[start Data for the task]
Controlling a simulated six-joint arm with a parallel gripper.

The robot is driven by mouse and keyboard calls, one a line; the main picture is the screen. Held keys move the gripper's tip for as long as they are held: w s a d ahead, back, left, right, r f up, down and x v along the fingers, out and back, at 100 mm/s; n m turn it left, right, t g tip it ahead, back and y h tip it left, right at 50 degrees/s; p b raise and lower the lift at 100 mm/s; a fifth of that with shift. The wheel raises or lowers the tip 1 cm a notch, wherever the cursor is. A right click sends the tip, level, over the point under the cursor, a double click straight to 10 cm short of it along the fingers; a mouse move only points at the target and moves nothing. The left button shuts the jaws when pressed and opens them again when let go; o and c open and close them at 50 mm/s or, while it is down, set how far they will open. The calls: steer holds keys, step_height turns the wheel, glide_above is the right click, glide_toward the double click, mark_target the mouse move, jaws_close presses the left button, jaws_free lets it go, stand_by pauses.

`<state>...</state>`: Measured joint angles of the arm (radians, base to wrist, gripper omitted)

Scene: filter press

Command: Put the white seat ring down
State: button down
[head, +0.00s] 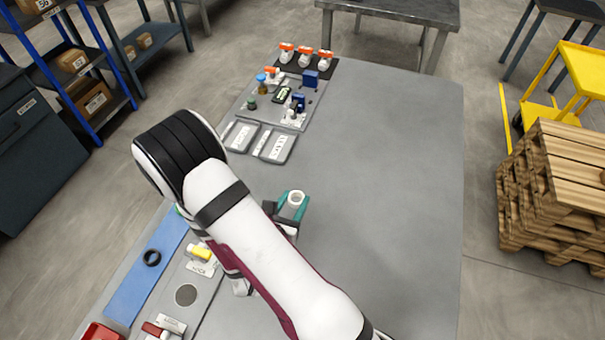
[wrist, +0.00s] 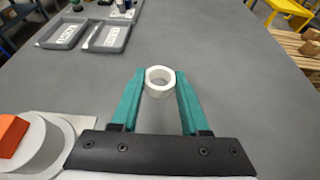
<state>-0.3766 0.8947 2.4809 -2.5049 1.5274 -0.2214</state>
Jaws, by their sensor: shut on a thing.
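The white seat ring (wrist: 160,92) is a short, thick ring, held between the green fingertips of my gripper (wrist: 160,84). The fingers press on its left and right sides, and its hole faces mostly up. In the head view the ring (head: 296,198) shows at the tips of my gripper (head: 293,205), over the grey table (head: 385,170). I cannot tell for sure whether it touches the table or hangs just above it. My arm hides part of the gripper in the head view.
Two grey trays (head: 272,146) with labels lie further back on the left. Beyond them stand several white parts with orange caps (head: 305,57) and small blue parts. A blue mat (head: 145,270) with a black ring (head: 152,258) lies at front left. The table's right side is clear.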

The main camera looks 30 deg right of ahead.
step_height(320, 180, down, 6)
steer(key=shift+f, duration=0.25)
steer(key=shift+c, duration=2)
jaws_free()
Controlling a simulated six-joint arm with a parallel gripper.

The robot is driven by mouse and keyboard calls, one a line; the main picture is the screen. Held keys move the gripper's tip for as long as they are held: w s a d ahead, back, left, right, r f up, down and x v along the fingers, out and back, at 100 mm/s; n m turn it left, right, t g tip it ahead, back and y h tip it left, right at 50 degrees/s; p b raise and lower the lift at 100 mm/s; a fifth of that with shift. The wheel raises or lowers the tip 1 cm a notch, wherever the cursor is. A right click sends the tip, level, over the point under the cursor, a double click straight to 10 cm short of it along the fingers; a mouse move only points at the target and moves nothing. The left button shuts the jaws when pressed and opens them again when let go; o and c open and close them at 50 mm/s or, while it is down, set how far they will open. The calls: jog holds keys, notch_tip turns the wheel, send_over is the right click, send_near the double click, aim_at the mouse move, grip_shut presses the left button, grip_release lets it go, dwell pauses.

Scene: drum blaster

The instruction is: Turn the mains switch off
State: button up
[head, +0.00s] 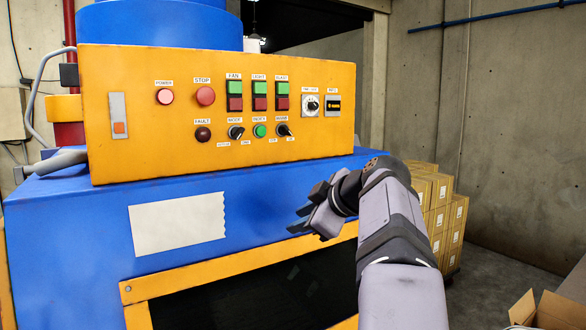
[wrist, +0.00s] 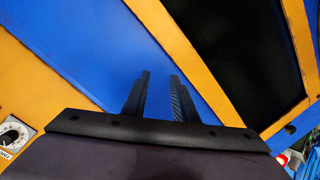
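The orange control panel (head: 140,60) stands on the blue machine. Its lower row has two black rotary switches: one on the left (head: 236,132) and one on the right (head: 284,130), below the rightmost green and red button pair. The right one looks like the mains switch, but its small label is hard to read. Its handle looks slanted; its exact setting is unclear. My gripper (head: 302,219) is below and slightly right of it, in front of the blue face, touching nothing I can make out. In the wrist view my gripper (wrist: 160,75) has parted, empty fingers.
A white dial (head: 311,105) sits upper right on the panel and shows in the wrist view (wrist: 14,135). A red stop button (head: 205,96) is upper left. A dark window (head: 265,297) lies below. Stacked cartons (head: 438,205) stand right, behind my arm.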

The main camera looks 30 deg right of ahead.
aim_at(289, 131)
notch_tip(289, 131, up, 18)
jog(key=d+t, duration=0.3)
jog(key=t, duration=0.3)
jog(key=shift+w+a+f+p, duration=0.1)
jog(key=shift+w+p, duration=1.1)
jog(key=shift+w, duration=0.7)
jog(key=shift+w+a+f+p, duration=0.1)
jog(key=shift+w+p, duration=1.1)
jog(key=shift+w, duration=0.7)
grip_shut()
[end Data for the task]
[start Data for the task]
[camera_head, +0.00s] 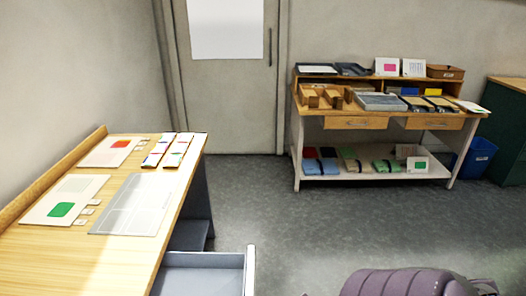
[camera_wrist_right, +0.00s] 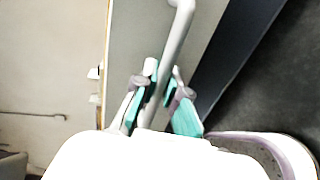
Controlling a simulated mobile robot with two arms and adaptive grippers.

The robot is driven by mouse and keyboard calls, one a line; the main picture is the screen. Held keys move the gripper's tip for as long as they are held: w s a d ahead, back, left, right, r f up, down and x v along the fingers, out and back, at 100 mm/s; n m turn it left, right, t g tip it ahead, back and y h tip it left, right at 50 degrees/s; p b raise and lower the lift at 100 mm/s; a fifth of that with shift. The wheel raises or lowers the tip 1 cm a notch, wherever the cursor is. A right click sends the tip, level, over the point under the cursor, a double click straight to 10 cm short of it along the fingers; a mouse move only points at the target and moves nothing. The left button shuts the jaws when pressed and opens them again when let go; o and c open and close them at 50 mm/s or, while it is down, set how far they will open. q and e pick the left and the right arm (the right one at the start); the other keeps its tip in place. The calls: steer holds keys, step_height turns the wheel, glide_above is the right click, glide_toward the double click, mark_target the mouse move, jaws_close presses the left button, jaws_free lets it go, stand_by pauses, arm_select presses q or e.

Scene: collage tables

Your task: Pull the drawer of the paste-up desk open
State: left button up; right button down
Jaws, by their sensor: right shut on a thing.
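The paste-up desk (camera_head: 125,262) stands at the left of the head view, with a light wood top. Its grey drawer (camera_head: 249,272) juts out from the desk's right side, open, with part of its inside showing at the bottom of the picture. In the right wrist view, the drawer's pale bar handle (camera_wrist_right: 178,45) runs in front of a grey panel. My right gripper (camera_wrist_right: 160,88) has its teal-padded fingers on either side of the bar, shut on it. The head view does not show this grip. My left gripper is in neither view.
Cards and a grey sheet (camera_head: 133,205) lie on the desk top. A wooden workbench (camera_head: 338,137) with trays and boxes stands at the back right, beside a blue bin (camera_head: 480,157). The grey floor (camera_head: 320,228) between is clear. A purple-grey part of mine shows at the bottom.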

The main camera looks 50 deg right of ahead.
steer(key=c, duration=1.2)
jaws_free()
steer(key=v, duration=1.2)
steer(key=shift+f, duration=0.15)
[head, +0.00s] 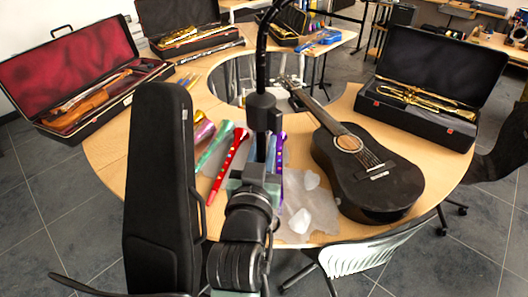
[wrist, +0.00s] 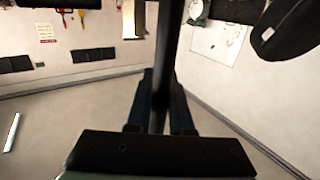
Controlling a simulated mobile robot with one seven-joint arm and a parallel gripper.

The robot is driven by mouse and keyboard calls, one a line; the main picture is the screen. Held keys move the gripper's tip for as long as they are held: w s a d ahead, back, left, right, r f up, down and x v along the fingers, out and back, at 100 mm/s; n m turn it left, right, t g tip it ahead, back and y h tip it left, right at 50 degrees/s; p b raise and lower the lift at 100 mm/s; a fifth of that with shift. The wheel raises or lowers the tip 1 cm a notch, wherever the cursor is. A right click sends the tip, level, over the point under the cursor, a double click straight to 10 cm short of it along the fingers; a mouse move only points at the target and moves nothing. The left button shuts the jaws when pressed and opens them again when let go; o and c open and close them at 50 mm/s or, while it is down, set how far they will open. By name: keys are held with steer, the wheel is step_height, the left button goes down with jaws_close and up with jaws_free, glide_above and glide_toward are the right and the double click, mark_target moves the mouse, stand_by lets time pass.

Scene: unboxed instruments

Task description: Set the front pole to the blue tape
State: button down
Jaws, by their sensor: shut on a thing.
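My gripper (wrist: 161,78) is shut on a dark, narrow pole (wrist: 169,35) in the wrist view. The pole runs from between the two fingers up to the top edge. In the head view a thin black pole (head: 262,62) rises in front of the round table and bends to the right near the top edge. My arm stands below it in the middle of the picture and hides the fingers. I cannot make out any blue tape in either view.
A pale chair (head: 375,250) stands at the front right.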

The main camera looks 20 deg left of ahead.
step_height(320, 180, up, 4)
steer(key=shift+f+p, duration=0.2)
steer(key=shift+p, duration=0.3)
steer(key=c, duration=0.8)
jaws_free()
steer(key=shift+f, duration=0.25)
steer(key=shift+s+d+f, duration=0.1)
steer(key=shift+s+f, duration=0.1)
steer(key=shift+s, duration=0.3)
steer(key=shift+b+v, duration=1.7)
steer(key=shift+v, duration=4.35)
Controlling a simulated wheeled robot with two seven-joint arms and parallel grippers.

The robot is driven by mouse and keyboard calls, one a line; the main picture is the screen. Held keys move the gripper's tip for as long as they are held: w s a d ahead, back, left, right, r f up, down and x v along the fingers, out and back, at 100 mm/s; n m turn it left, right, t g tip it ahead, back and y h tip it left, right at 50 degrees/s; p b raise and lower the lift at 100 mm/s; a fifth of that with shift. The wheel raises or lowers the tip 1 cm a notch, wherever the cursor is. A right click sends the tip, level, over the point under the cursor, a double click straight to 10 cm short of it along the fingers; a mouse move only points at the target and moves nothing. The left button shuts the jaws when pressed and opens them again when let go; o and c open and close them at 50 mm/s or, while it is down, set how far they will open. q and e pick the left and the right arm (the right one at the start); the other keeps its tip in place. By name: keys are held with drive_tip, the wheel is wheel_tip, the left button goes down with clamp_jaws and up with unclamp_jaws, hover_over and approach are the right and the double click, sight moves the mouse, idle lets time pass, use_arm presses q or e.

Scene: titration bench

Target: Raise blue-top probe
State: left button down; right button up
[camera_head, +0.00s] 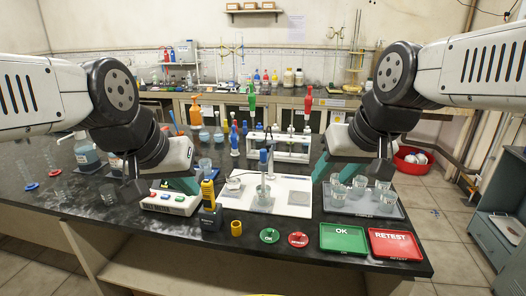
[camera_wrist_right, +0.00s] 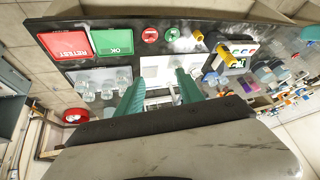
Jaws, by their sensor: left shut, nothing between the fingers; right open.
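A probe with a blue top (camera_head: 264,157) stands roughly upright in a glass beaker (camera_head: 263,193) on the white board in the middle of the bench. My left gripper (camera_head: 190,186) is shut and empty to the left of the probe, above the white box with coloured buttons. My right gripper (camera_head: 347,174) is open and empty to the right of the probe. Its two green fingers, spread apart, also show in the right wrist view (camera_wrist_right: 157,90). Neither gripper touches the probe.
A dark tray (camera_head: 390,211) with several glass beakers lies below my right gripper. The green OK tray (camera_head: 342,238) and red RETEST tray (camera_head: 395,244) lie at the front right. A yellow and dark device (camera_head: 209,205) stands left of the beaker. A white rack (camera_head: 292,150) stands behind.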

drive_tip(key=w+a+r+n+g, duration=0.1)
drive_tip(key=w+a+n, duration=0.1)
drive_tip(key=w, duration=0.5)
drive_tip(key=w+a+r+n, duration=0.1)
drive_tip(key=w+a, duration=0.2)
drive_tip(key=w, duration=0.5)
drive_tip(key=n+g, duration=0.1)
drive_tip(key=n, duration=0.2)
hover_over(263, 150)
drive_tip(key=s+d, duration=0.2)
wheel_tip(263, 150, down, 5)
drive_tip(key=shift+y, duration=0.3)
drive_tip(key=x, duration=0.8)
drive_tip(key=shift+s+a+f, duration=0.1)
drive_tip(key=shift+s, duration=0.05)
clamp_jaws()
[end Data for the task]
- [Stated task]:
Pull out all lines from the entries above that include the word "Controlling".

- [Solution to this exercise]:
Controlling a simulated six-joint arm with a parallel gripper.
Controlling a simulated six-joint arm with a parallel gripper.
Controlling a simulated mobile robot with two arms and adaptive grippers.
Controlling a simulated mobile robot with one seven-joint arm and a parallel gripper.
Controlling a simulated wheeled robot with two seven-joint arms and parallel grippers.

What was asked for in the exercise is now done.